Before I address these responses (and dude, seriously, how many comments do you need to reply to one post?), we have to clear up several things, since the Constructivist displays many of the misconceptions about conservatives and conservatism that most liberals display.
First, conservatism is not monolithic. There is no conservative equivalent of PC. There is no conservative party line. Conservatism is a big tent, an often uneasy allliance among several different groups. Just a cursory trip through the conservative blososphere is enough to demonstrate that we disagree almost as often as we agree.
Second, it’s a bad idea to throw statistics at a conservative, because many of us tend to be quantitatively literate, if not empiricists, and are familiar with the statistics.
Third, liberals’ number one downfall when debating conservatives is their elitism that results in their assuming that conservatives are simple-minded, and conservatism is simplistic. This is what usually results in liberals’ throwing out labels like, “racist,” “misogynist,” or “xenophobic,” rather than addressing the substance of the argument.
Fourth, many conservatives used to be liberals, and are intimately familiar with liberalism and the ways in which liberals discuss topics. Few liberals used to be conservatives — in fact, most liberals avoid conservatives like the plague and know nothing about them. After all, liberals always assume that everybody in the room is also a liberal, whereas conservatives rarely, if ever, make that assumption.

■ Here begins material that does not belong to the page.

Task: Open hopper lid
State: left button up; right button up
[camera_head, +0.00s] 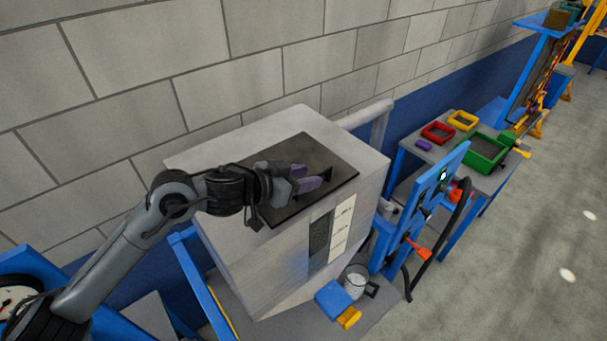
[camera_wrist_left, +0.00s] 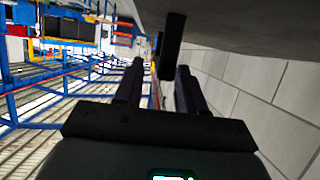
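The hopper (camera_head: 250,262) is a large pale box against the wall. Its dark, flat lid (camera_head: 322,152) lies closed on top. A short black handle (camera_head: 327,176) shows on the lid just beyond my left fingertips. My left gripper (camera_head: 311,178) is over the lid, with its purple fingers pointing right. In the left wrist view, the fingers (camera_wrist_left: 160,70) are apart with nothing clamped. The black bar of the handle (camera_wrist_left: 172,45) stands out from the grey lid surface, ahead of the gap and nearer the right finger. Whether it touches a finger cannot be told. My right gripper is not in view.
A block wall (camera_head: 290,60) runs behind the hopper. A blue panel (camera_head: 428,205) stands to its right, with a clear jug (camera_head: 355,281) in front. A table beyond holds red (camera_head: 437,133), yellow (camera_head: 463,120) and green (camera_head: 487,152) trays. Grey floor is free at the right.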

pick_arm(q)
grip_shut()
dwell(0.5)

Finally, I think “accusing” and “beef” and so forth are overstating, or perhaps overinterpreting, what I said. So when these pop up, I will ignore them, having dealt with that here.
Now for the responses to the Constructivist:
A few responses to RWP (O’s out of town, so expect his in a few days):
1) Border Security: Of course this is important. Deportations will never work until the borders are secure, for one thing. My opposition to the wall idea is that it’s a) dumb,
I can see certain objections to a security wall, but I fail to see why it might be dumb. Elaborate, please.
b) both expensive and inefficient,
The issue isn’t whether it would be expensive, but whether it would be less expensive than securing the borders (and note that plural noun there). Inefficient? How so?
and c) builds an image of America
Oops, you lost me there. I have zero concern about our “image,” particularly with western Europeans. Zero.
At least RWP recognizes part of this when he hedges with his “or heightened security”
I was addressing an issue I have not entirely thought out. You can call it hedging, though I prefer to call it caution.
There would be no surer sign that we’re a great power in decline than if we keep expanding the security fences already in place.
Hardly in decline. Our economy is booming, unemployment is way down, and we’re way ahead of Europe. And I fail to see how a fence would have anything to do with decline, unless you’re speaking about perception. Conservatives are usually more concerned with reality.
Moreover, by expanding them we’d be sending a message to all immigrants that we’re embracing the kind of European attitudes toward immigration and immigrants
Do you mean those “come here and feel free not to assimilate” attitudes that have resulted in the disaster in Europe right now?
I’d love to be able to say that Europe is not our problem, but they are, for security reasons.
which would make it less likely we’d get the highly-skilled, highly-educated, highly-capitalized immigrants The Objectivist claims we should give preference to.
Hello. You’re responding to me, remember? I’m over here.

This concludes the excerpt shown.